When Avery Bradley left Game 1 in the second half as a result of a hamstring issue, the post-game mood for the Boston Celtics was somber when discussing his status. Now, it has become public knowledge that the talented guard will likely miss the remainder of the first round series against the Atlanta Hawks.

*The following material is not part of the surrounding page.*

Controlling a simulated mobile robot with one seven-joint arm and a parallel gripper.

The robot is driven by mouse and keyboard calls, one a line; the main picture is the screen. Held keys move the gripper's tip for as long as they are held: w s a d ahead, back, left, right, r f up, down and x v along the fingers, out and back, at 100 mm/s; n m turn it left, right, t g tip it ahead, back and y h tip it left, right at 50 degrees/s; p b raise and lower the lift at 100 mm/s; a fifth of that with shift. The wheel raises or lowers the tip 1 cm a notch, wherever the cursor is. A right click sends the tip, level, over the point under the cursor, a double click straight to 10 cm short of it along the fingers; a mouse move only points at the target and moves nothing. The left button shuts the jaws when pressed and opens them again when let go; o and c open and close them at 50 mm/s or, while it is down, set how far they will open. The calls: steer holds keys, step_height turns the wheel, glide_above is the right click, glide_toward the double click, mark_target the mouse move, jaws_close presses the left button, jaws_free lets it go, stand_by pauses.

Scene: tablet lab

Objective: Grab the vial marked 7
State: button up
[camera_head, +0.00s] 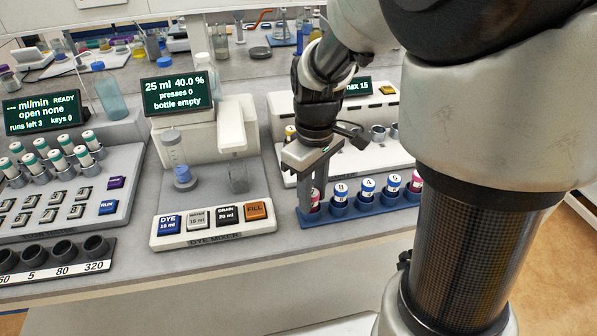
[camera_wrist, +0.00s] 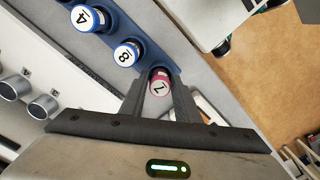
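The pink-capped vial (camera_wrist: 159,82) has a white top whose mark looks like a 7. It stands in the end hole of the blue rack (camera_head: 352,213), and in the head view the vial (camera_head: 315,197) is partly hidden by a finger. My gripper (camera_head: 314,190) is low over this end of the rack, pointing down. In the wrist view its fingers (camera_wrist: 160,92) lie on either side of the vial, apart from each other. Whether they touch it is hard to tell.
Another blue vial (camera_head: 393,184) and a pink vial (camera_head: 416,182) stand farther along the rack. The dye mixer (camera_head: 212,222) is close on the left. A white device with metal cups (camera_head: 378,133) is just behind the rack. The bench's front edge is near.

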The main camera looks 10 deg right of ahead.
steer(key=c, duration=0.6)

Brad Stevens says Avery Bradley is "very unlikely" for the remainder of series against the Hawks with significant right hamstring injury.— Sekou Smith (@SekouSmithNBA) April 17, 2016
While this absence undoubtedly helps the Hawks from a basketball standpoint, it is never ideal to see a player of this magnitude on the shelf in the NBA Playoffs. Bradley's offensive skills aren't always tantalizing to the opposition, but the combo guard serves as one of the best on-ball defenders in the league, and his absence creates a significant hole in Boston's rotation.
Celtics head coach Brad Stevens was already facing a shortage when it comes to perimeter shooting in this series, and while Bradley isn't a lights-out shooter, he is a competent one. Boston gave former Georgia State star R.J. Hunter a stretch of playing time in Game 1, but with Bradley in the lineup, Stevens is left in a conundrum that could include more time for Hunter or a player like rookie point guard Terry Rozier.

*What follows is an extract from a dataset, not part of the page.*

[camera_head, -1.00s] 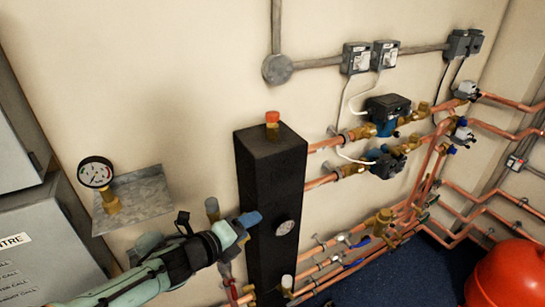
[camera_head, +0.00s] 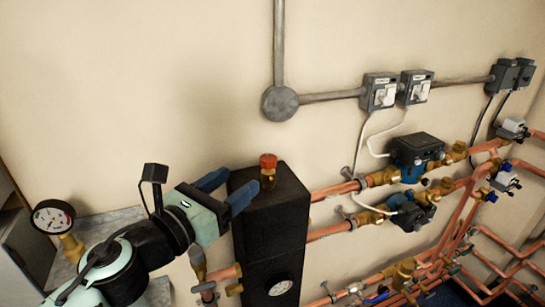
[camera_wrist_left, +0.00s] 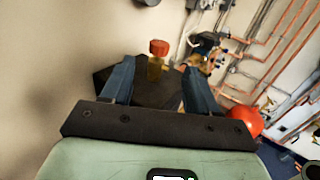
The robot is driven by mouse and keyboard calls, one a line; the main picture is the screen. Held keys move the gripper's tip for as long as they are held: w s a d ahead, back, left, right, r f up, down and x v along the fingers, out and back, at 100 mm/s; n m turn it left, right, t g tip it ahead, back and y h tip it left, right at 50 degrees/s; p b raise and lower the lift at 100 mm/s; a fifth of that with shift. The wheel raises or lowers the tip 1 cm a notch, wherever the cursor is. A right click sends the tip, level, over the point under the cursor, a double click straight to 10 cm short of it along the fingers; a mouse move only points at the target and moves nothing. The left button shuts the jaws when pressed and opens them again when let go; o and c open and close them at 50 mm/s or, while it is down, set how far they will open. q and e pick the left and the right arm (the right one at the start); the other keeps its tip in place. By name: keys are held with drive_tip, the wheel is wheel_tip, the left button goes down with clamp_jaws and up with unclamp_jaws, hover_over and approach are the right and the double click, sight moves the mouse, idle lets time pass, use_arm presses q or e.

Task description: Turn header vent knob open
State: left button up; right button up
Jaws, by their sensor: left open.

The other scenario for Boston is just as risky, as the Celtics were roundly exposed when using bigger lineups in Game 1. Conventional wisdom suggests that the Celtics are at their best with Jae Crowder playing power forward, especially against Atlanta's talented and mobile frontcourt of Al Horford and Paul Millsap, but Boston now has more playoff-ready players in the frontcourt (Jared Sullinger, Kelly Olynyk, Amir Johnson, Tyler Zeller, Jonas Jerebko, etc.) than they do on the wing.
To be fair, Brad Stevens is a (very) good coach that will likely come up with a game plan to off-set the absence of Avery Bradley, but Boston is certainly in a hole without one of their top assets and the Celtics are already in a 1-0 series deficit to boot. Stay tuned.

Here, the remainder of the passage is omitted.